▶ Exercise aim:
Among the records below, find each line that includes the string "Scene" and copy it.

** Start **

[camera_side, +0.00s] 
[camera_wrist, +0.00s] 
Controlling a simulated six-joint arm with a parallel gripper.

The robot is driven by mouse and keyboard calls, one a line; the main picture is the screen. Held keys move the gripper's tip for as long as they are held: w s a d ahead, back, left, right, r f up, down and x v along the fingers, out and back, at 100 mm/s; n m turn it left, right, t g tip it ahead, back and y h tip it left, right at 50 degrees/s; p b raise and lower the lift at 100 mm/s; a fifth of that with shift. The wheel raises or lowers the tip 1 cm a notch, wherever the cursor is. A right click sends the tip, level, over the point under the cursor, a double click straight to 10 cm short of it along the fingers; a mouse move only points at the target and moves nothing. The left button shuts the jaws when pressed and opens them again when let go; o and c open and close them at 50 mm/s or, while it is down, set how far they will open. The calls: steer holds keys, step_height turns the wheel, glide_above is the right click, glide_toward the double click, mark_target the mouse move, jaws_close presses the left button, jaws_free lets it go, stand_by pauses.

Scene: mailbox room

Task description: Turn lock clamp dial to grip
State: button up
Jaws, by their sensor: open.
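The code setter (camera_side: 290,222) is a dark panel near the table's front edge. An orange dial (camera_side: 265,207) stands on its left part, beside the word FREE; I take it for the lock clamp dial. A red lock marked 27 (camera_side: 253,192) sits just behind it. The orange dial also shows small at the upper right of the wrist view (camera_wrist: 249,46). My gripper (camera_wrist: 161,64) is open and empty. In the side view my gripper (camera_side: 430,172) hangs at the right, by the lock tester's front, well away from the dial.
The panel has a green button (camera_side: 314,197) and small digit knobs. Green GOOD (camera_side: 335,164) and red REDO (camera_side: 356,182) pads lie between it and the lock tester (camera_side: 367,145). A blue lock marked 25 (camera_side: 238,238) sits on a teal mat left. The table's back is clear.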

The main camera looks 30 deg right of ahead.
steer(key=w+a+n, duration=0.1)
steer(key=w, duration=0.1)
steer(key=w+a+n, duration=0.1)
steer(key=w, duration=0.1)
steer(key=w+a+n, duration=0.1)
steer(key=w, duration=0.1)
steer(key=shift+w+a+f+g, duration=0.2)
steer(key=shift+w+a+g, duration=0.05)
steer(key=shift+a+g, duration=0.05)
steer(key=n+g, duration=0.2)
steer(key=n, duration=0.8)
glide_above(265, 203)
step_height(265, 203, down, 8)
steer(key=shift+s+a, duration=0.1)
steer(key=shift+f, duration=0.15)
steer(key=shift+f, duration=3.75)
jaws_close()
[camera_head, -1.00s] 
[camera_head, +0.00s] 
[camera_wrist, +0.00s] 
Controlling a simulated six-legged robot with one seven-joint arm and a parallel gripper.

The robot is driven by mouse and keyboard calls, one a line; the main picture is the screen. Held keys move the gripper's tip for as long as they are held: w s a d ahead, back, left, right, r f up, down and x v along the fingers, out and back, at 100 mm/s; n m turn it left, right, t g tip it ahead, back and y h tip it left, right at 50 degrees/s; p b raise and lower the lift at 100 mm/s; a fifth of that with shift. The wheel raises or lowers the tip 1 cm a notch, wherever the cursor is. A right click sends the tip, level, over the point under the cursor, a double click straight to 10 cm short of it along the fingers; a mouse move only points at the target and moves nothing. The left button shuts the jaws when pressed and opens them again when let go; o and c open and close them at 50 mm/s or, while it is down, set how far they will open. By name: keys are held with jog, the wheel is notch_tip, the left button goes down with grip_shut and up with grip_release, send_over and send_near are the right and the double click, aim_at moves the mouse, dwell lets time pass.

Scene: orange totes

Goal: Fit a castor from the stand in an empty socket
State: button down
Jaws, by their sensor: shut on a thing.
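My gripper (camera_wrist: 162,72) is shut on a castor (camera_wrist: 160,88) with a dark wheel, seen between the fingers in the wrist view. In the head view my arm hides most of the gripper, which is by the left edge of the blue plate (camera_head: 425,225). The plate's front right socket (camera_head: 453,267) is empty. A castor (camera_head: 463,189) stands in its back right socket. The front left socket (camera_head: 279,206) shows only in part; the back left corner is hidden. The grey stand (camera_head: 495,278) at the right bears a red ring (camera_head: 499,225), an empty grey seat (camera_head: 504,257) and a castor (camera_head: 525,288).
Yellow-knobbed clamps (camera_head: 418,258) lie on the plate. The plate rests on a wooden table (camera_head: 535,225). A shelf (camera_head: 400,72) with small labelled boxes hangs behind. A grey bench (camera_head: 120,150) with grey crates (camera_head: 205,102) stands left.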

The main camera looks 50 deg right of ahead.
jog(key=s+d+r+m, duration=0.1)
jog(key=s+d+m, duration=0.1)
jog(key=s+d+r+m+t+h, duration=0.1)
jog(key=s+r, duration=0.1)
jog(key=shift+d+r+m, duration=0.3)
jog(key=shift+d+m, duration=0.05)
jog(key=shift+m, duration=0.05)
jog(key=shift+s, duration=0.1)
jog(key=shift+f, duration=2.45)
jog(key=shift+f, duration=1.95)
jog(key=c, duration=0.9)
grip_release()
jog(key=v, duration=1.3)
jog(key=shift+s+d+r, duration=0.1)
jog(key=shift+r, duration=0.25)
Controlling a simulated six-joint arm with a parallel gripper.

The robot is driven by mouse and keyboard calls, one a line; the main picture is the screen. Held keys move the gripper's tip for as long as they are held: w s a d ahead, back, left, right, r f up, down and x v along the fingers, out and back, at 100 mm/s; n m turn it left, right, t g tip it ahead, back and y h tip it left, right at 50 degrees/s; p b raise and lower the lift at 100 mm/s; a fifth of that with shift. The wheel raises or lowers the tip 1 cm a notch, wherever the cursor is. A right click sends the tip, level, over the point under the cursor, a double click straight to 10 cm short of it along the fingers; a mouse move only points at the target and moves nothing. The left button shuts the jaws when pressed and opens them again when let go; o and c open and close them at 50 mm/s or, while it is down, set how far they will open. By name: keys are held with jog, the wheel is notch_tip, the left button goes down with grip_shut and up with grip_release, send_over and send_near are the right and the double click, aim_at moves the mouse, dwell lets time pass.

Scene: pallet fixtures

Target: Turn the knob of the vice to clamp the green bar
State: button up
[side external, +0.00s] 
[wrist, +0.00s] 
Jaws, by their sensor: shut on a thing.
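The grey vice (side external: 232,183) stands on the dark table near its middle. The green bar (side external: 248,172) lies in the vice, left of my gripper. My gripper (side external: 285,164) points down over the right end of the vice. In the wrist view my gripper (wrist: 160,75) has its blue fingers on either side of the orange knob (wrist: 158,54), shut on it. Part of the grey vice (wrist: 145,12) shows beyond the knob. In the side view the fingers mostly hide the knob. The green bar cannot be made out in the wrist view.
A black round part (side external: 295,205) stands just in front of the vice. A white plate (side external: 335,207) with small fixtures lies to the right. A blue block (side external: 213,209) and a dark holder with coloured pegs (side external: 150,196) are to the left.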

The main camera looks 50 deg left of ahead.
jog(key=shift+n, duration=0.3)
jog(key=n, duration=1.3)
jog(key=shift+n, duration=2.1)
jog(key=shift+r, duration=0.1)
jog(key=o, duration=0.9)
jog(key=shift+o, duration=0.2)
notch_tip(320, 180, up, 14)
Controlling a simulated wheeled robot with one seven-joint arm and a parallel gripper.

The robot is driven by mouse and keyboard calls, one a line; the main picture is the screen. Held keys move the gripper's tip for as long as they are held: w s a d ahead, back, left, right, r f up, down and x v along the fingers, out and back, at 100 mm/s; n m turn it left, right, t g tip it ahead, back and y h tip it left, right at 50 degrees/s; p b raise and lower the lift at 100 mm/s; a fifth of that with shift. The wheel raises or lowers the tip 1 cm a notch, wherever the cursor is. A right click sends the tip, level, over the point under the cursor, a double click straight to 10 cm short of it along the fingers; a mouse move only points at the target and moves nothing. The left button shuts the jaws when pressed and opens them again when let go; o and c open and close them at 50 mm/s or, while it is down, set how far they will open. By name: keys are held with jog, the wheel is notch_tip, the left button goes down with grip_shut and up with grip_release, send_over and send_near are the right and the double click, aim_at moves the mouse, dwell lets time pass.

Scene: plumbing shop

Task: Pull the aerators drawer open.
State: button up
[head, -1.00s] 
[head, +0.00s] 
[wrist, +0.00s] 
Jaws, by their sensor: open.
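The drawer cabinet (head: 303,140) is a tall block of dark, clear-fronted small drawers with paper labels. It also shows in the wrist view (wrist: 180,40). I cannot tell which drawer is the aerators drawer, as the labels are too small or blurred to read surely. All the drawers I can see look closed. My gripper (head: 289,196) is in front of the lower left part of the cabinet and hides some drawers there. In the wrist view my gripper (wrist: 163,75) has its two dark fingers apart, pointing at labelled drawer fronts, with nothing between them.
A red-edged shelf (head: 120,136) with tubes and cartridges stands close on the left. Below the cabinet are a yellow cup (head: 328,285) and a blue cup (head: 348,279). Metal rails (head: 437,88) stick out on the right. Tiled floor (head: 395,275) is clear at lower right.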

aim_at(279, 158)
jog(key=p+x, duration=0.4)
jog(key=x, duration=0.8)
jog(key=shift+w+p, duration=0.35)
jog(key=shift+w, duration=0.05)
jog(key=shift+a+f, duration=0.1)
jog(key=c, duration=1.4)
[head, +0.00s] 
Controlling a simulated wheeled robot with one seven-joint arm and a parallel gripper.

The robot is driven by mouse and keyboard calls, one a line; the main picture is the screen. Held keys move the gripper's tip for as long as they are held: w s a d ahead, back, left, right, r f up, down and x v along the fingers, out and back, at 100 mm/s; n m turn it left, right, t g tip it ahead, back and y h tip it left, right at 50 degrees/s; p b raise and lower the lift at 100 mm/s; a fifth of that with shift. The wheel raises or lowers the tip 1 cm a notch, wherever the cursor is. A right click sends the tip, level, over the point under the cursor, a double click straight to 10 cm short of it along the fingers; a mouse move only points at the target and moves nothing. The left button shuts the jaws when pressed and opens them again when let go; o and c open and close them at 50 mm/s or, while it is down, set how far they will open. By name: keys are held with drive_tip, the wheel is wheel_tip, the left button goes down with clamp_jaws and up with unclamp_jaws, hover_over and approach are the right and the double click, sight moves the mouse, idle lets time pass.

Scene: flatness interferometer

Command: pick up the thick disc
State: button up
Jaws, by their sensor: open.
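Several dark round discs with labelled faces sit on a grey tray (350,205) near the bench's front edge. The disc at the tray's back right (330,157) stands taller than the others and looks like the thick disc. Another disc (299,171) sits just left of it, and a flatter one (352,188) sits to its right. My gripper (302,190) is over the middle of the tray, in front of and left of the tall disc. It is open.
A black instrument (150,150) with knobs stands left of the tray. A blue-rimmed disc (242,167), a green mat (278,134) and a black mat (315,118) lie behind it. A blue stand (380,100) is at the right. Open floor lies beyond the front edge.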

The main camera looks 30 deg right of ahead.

** End **

▶ Final answer:
Scene: mailbox room
Scene: orange totes
Scene: pallet fixtures
Scene: plumbing shop
Scene: flatness interferometer

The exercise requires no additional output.